Sidetrack: these rieslings also do the trick with the country style hams of Tennessee; with one caveat: this style of ham entails extreme, heart stopping salt consumption -- something you might not think is still done in this supposedly sane day and age – but no matter, because German riesling cures all!

Williams St. Grocery’s Chitterlings and Pig’s Tails
What can I say?
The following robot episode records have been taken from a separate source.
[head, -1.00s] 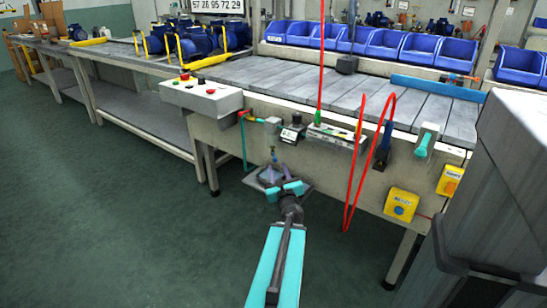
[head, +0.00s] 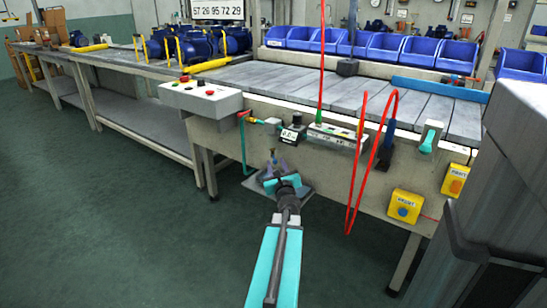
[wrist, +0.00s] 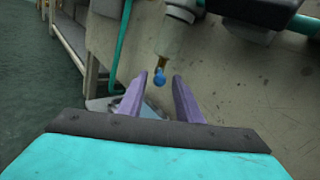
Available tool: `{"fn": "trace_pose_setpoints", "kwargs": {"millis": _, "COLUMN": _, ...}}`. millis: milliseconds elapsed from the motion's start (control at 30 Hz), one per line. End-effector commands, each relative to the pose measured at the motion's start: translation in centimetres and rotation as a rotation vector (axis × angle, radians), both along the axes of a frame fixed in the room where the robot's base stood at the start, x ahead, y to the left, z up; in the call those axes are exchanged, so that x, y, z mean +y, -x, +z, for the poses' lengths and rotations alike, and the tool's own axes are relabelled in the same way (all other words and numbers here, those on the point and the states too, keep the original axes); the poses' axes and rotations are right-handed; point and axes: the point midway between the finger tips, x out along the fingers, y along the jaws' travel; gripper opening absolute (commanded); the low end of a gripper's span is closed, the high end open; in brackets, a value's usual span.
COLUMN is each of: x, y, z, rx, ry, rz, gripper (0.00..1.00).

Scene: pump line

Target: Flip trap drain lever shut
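The trap drain (wrist: 170,44) hangs down in front of the bench side in the wrist view, with a pale body and a brass-coloured lower end. A small blue piece (wrist: 159,78), which looks like its lever, sits at the bottom. In the head view the drain (head: 273,157) is small, just above my gripper (head: 273,173). In the wrist view my gripper (wrist: 159,76) is open, with its two purple fingers apart and the blue piece seen between their tips. I cannot tell whether a finger touches it. The exact lever angle is too small to tell.
A teal hose (wrist: 122,42) hangs left of the drain. A looping red hose (head: 357,165) and yellow button boxes (head: 404,206) are further right. The floor (head: 110,220) at left is clear.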

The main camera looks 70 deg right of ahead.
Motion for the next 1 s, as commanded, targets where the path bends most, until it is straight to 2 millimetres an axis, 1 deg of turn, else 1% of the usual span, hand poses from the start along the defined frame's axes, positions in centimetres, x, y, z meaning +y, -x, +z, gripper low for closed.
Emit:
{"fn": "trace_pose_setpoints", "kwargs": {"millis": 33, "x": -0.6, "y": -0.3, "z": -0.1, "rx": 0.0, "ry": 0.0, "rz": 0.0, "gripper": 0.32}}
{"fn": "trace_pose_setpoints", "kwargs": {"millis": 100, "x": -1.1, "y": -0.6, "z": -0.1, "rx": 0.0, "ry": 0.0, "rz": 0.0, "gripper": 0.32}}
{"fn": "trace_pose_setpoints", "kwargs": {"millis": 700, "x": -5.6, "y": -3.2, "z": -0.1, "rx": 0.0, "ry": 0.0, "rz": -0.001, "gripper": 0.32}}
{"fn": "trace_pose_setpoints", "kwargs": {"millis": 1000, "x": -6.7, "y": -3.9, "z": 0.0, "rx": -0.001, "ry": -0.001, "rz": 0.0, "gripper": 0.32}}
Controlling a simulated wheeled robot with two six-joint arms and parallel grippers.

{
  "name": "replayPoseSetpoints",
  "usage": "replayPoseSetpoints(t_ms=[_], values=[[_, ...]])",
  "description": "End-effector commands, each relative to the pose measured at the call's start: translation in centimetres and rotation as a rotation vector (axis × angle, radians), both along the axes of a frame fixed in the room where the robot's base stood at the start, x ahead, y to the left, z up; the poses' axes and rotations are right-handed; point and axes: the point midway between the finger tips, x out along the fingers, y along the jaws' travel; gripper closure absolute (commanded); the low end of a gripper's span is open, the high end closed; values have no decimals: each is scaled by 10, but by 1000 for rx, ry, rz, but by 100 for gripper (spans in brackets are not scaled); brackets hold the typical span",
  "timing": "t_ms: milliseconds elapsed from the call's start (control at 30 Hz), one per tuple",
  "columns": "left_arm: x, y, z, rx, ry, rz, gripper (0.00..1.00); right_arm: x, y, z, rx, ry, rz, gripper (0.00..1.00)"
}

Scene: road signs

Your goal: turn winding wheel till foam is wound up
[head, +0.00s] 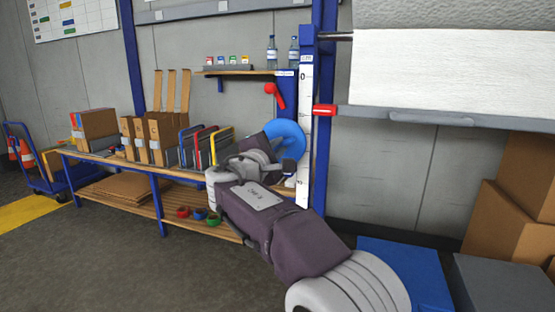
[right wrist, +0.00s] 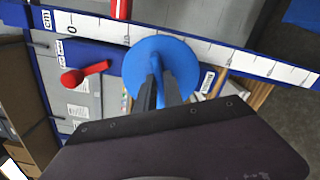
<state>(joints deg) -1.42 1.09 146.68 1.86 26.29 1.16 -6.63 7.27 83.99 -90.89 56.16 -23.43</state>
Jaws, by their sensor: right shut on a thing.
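The blue winding wheel (head: 287,134) is mounted on the blue post, beside the white scale strip. My right gripper (head: 287,160) is at the wheel's lower part, and my arm hides some of it. In the right wrist view the wheel (right wrist: 182,64) faces the camera, and the dark fingers (right wrist: 154,88) are shut on its raised blue part. The white foam sheet (head: 450,65) hangs from the grey roll at the top right, with a grey bar along its lower edge. My left gripper is not in view.
A red lever (head: 275,93) sticks out left of the post. A red pointer (head: 325,110) stands at the scale (head: 304,130). A workbench (head: 110,170) with boxes and folders is at the left. Cardboard boxes (head: 515,215) stand at the right.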

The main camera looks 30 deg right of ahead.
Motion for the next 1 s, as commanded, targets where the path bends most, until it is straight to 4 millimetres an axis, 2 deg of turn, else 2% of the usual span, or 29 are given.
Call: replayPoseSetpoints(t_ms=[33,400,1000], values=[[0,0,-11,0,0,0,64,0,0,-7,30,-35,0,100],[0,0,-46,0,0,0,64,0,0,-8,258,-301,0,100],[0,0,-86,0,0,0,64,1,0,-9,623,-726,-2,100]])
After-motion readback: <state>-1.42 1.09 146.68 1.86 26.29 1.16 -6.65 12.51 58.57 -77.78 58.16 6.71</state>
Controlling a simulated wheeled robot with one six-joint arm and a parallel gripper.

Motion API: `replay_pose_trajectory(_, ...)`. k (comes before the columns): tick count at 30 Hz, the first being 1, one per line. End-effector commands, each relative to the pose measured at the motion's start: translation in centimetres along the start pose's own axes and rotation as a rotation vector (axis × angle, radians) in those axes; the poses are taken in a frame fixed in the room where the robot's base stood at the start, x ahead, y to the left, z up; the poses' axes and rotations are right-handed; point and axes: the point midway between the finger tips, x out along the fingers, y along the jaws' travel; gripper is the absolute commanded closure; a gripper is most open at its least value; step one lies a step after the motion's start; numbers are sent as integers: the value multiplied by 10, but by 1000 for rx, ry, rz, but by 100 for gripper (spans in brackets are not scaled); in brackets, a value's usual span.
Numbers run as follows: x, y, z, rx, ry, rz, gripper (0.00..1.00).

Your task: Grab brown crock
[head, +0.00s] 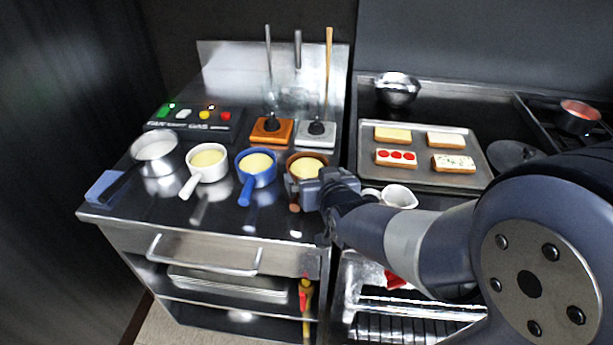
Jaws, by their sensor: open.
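The brown crock (292,161) stands upright on the steel counter, at the right end of a row of small handled pots. It holds something pale yellow.
A blue crock (257,178) stands close on the left, then a white crock (208,173) and a steel saucepan (155,155). Orange (264,134) and grey (304,139) blocks stand behind. A white jug (400,196) and a tray of toasts (470,180) lie right.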

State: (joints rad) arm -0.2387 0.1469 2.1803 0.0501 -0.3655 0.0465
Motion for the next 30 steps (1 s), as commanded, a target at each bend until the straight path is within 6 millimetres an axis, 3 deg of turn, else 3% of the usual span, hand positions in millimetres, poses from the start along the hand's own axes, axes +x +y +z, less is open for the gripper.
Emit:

The intestinal tracts and tail-ends of the trusty hog are truly gelatinous, razored-vinegary, toothsome experiences, best mopped up with the store’s buttered “hot water cornbread” (something shaped like swollen pancakes… don’t ask, just eat): delicacies as much at home with razor sharp rieslings (i.e. like the aforementioned – look for their driest bottlings, called trocken or halbtrocken) as with light, dry, but unmercifully tart whites, such as Austria’s grüner veltliner, Spain’s albariño, Savennières from France’s Loire, or else a mouth puckering Picpoul or Jurançon from the South of France. Whatever you do, if you’re consuming Southern style chitterlings and pig’s tails, do not go half-way with your choice of high acid in the wine (a California sun-kissed fumé, for instance, would be a wimp’s way out), for if there ever was a time for wine steeped in lemon or lime sensations, this is it.